Although intuitively plausible, the study is a greenhouse of cards. For one thing, scientists cannot parse out the contribution of global climate change to any particular fluctuation in annual global temperature. The big El Niño that broke instrumental temperature records in 2016 was well under way by July 2015. Even if warming boosts VMT, the temperature increase in 2015 is more clearly linked to El Niño than to mankind’s gradual enhancement of the greenhouse effect.  

The uptick in auto-related fatalities in 2015 may also be due to socio-economic factors not considered in the study. For example, regular gasoline prices fell by 93¢/gal from 2014 to 2015. When gas prices go down, VMT goes up.

Another potential explanatory factor is lower unemployment rates. Unemployment decreased from 6.6 percent in January 2014 to 5.0 percent in December 2015. Rates fell even more dramatically—from 10 percent to 5 percent—between 2010, the base year Robertson uses to estimate a relationship between temperature and VMT, and 2015.

Vikram Maheshri of the University of Houston and Clifford Winston of the Brooking Institution find that “Motorists’ fatalities and the fatality rate (roadway deaths per vehicle-mile traveled (VMT)) tend to decrease during recessions.” Automobile fatalities have trended downward since the 1970s, but “have fallen especially rapidly during recessions, which are shaded in the figure” below.

One reason is simply that the “smaller labor force commuting to work, fewer goods being shipped along overland routes, and less overall economic activity” reduces VMT. The researchers also hypothesize that people who lose their jobs in recessions tend to be among the least safe drivers. Implication: An improving economy increases VMT and the percentage of risky drivers, setting the stage for more road deaths.

So for all we know, the tumble in gas prices combined with the decrease in unemployment rates account for the total increase in VMT and the associated vehicle mortality.

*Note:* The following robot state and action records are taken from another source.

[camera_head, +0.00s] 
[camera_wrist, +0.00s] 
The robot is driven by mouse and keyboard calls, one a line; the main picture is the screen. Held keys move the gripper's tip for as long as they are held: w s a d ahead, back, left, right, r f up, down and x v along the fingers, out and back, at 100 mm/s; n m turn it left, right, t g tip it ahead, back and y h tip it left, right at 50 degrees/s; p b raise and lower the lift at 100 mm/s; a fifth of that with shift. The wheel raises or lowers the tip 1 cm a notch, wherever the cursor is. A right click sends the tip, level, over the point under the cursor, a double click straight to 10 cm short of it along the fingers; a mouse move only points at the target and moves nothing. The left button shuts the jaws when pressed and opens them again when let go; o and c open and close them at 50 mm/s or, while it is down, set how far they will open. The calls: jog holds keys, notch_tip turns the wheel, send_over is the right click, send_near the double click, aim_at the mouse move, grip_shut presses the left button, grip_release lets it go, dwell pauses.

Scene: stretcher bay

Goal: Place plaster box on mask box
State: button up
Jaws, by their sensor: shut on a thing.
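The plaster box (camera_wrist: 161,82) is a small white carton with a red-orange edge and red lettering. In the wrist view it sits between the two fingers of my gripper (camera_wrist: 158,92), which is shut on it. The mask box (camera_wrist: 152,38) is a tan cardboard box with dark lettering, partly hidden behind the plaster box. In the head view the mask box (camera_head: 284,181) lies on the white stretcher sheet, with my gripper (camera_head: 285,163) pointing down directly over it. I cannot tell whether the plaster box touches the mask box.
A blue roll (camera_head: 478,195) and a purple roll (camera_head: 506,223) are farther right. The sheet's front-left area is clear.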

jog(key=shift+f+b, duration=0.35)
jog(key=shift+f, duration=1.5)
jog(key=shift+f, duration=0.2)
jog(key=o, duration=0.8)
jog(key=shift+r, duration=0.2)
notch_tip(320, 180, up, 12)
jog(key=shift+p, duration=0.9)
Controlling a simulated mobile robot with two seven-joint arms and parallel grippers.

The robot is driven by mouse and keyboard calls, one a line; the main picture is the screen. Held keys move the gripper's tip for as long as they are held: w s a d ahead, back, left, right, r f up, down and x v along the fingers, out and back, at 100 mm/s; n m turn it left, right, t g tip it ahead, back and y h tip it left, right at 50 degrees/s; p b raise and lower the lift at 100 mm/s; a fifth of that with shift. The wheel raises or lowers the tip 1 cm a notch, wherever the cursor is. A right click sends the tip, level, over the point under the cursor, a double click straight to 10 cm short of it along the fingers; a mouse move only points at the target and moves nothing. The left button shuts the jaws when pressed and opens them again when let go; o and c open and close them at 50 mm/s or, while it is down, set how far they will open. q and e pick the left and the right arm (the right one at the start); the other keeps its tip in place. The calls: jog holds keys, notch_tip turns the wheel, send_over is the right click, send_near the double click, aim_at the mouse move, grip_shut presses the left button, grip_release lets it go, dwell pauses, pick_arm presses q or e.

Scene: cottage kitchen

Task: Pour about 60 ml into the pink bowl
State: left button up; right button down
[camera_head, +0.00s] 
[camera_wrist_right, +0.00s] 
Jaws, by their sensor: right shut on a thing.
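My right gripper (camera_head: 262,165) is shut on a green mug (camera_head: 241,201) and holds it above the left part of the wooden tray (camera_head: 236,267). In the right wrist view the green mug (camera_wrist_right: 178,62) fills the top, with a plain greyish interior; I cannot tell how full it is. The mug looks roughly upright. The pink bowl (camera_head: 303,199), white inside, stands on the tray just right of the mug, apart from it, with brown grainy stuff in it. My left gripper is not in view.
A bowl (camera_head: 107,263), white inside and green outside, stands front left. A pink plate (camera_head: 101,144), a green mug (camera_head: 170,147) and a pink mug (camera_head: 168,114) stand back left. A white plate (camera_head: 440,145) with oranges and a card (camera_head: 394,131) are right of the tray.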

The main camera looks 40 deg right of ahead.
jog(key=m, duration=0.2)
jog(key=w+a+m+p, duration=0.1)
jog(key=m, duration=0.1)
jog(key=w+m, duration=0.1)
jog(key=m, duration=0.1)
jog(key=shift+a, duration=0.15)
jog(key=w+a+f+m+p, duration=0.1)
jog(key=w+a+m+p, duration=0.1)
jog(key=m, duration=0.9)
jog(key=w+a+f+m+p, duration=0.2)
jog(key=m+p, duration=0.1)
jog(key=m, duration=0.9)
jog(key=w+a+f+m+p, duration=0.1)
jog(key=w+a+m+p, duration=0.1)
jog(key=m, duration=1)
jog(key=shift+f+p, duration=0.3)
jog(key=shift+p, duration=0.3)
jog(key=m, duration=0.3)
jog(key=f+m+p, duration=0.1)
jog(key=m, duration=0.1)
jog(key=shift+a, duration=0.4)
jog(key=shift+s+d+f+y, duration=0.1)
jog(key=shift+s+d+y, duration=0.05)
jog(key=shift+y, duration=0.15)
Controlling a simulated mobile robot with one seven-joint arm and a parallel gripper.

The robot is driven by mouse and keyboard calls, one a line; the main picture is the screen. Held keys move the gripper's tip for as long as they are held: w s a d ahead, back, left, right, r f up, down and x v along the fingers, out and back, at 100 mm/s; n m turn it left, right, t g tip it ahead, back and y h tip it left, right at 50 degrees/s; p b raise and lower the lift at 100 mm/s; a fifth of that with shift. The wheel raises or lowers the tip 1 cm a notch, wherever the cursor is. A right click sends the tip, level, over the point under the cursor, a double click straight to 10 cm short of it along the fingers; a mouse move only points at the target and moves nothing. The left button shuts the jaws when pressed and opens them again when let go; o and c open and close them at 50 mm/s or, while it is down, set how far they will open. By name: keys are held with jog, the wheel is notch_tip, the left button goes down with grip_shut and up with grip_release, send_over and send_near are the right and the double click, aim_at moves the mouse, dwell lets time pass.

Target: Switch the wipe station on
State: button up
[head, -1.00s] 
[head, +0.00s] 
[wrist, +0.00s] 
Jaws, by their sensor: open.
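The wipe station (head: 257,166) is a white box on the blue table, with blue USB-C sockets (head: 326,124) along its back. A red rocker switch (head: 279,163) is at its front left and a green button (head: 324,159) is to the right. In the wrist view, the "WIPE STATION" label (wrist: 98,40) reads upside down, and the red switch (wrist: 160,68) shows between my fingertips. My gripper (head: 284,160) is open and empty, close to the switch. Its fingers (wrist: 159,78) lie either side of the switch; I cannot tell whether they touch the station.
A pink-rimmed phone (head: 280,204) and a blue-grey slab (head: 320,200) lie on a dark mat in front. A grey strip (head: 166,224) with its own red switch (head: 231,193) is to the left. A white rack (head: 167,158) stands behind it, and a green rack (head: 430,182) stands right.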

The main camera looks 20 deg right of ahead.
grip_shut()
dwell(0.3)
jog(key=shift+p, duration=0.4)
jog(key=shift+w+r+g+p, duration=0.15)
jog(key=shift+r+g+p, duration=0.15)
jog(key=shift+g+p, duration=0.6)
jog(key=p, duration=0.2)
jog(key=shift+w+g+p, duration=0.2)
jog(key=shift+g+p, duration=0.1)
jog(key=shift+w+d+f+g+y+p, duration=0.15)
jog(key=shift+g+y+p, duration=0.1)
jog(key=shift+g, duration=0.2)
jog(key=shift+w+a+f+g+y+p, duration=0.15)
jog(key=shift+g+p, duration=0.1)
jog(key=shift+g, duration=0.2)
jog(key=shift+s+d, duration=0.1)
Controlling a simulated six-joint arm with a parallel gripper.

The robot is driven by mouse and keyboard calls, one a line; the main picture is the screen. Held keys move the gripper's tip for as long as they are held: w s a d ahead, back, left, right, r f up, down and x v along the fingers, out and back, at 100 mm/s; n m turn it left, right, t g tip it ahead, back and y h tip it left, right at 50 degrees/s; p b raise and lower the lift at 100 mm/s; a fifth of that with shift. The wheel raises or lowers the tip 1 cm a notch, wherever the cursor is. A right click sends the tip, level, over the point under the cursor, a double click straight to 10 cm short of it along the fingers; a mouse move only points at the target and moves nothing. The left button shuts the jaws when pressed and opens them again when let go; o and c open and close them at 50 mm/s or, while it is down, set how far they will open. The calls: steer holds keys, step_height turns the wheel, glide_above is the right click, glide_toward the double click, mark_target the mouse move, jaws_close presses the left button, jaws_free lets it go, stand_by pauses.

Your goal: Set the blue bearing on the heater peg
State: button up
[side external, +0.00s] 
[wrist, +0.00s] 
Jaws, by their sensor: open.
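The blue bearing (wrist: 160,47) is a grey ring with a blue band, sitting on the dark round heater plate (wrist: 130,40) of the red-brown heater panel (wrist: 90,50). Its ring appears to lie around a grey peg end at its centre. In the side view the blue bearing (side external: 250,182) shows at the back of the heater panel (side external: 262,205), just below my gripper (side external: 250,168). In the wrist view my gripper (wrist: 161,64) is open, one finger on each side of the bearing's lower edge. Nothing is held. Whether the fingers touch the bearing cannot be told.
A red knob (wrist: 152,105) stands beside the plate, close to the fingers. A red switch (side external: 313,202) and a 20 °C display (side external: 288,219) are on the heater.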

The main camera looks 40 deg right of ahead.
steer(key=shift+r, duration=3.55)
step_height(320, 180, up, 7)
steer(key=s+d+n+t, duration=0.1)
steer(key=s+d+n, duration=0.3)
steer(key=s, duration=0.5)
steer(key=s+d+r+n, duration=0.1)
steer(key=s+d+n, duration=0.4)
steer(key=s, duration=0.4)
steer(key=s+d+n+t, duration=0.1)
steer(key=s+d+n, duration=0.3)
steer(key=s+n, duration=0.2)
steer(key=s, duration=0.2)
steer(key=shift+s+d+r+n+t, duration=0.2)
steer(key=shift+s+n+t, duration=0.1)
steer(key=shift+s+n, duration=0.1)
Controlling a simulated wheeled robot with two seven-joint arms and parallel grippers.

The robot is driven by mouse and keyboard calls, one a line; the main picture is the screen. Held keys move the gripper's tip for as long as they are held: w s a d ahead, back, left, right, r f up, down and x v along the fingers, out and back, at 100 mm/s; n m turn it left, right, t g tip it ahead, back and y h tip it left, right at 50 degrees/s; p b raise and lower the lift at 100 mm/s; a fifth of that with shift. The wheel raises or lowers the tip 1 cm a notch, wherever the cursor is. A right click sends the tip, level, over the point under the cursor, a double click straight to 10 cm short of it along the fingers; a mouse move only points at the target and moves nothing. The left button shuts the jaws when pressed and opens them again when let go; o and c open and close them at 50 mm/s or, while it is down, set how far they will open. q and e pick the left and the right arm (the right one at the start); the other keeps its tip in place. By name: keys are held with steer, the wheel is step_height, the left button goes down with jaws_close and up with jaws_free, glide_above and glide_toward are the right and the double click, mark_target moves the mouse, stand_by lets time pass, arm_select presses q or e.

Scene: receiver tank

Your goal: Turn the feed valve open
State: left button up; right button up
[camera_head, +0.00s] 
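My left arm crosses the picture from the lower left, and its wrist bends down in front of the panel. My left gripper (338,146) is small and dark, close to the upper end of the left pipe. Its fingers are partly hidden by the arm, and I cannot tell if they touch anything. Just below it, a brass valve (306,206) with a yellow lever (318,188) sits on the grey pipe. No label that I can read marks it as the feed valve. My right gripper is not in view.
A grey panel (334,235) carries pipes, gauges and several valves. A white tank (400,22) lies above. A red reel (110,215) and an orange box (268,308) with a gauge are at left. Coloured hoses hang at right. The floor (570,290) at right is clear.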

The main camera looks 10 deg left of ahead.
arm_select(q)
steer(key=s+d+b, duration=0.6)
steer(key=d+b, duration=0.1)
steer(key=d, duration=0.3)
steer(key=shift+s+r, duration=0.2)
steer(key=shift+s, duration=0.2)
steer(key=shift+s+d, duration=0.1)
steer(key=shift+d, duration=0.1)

Indeed, the 50-percent drop in unemployment from 2010 to 2015 is so dramatic it would appear to confound any attempt to infer from those end points a numerical relationship between annual temperature and VMT.

As noted, even if there is a temperature-VMT relationship, Robertson has not shown that the increase in 2015 is chiefly due to anthropogenic warming rather than to El Niño.     

Robertson states that the 35-year U.S. trend of declining road deaths per population “abruptly reversed” in 2015. But is it really possible to identify trend reversal based on one year of data?

The most relevant measure of vehicle safety trend is deaths per 100 million VMT. From 2014 to 2015, vehicle fatalities increased from 1.08 deaths to 1.13 deaths per 100 million VMT. But that was not the first time since 1980 that deaths per 100 million VMT increased rather than decreased from one year to the next. Similar ‘reversals’ occurred during 1985-1986 (2.47 to 2.51), 2004-2005 (1.44 to 1.46), and 2011-2012 (1.10 to 1.13).

Yet the overall trend is still towards greater safety. The fatality rate in 2015 (1.13) is 26 percent lower than in 2000 (1.53), 46 percent lower than in 1990 (2.08), and 66 percent lower than in 1980 (3.35). Moreover, like the identical 2012 fatality rate, the 2015 rate is lower than in all years prior to 2010.

Taking a longer view, the overall trend over the past 100 years (1915-2015) has been one of decreasing deaths per 100 million VMT. It is premature to proclaim trend reversal based on the last year of a 100-year record.

Interestingly, Robertson’s solution to rising VMT and vehicle mortality is not carbon taxes, cap-and-trade, or renewable energy mandates but nationwide mandatory 55-mph speed limits, which he reckons would reduce vehicle fatalities by 20 percent even assuming a warming link to the 2015 mortality data. Similarly, Maheshri and Winston’s solution is not to induce recessions, increase unemployment, or make driving more costly—all potential consequences of the ‘keep it in the ground’ climate agenda—but to encourage market penetration of driverless vehicles.

Bottom line? Whatever influence climate change, El Niño, gas prices, or unemployment rates may be having on road deaths, the effective remedy is not climate policy but safer cars and safer drivers.